▶ What is being asked: Find the word "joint" in the listing; pull out each line holding it.

▶ Exercise data:

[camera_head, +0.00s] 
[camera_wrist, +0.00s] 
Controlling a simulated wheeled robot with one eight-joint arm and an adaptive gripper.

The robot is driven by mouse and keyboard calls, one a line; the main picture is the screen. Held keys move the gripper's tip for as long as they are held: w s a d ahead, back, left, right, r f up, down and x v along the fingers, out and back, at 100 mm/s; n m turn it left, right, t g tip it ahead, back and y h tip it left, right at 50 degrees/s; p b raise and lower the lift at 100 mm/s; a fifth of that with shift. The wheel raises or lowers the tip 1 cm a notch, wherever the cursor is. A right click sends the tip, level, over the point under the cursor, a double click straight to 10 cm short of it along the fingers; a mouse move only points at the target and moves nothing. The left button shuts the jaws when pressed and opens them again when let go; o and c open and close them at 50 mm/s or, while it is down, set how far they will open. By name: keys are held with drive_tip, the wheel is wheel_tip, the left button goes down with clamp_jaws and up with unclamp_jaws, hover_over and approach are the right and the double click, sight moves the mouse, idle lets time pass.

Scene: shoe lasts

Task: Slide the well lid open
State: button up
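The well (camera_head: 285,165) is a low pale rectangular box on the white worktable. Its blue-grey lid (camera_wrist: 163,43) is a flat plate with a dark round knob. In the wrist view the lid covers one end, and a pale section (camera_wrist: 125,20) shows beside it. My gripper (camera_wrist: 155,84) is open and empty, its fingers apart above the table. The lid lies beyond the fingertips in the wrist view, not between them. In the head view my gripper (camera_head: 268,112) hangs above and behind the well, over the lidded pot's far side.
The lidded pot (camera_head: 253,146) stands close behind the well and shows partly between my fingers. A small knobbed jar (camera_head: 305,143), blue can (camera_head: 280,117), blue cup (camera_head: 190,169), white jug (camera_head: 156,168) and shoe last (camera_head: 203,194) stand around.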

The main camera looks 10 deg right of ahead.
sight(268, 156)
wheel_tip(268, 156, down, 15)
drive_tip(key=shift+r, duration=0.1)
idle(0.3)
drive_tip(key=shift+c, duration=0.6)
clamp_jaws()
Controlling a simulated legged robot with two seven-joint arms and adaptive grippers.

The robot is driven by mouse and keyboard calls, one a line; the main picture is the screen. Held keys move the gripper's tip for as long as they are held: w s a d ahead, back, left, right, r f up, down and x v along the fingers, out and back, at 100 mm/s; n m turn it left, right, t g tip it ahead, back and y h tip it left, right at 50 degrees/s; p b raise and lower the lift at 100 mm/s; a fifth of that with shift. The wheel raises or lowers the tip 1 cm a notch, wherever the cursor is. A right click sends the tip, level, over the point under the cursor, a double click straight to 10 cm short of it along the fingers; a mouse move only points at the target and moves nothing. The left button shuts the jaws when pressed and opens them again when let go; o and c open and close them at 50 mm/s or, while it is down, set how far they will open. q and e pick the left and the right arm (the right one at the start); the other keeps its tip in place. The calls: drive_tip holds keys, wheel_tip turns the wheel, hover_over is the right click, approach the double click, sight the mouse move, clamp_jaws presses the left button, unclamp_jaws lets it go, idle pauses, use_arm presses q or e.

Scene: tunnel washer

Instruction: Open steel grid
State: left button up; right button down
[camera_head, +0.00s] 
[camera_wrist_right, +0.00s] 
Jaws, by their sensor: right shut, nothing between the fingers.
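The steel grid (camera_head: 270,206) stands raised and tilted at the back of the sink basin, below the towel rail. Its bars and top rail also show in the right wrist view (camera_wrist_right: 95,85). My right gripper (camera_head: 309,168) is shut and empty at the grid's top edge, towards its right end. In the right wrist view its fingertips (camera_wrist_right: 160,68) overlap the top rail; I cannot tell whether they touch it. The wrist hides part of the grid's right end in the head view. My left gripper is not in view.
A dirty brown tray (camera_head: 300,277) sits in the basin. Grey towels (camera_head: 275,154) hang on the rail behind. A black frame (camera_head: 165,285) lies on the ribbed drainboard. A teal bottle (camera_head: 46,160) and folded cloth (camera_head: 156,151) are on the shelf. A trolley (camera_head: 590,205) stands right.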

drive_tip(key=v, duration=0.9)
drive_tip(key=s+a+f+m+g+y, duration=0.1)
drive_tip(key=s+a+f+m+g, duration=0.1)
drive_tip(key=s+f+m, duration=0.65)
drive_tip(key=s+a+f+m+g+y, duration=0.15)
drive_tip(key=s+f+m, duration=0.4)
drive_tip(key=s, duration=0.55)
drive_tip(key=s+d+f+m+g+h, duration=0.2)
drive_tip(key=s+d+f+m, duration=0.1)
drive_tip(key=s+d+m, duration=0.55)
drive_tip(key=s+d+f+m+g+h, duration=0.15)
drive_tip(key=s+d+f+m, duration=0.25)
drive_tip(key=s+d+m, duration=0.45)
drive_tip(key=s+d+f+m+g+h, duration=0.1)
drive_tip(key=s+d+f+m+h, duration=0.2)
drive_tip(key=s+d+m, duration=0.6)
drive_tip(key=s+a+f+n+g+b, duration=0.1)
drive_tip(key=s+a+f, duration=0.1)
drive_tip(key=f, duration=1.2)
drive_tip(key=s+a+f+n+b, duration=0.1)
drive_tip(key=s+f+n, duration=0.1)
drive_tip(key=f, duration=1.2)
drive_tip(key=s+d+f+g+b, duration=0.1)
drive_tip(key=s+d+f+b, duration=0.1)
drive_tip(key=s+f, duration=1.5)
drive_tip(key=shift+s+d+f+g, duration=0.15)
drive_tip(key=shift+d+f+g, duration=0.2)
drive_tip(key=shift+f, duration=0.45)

▶ Result of the exercise:
Controlling a simulated wheeled robot with one eight-joint arm and an adaptive gripper.
Controlling a simulated legged robot with two seven-joint arms and adaptive grippers.

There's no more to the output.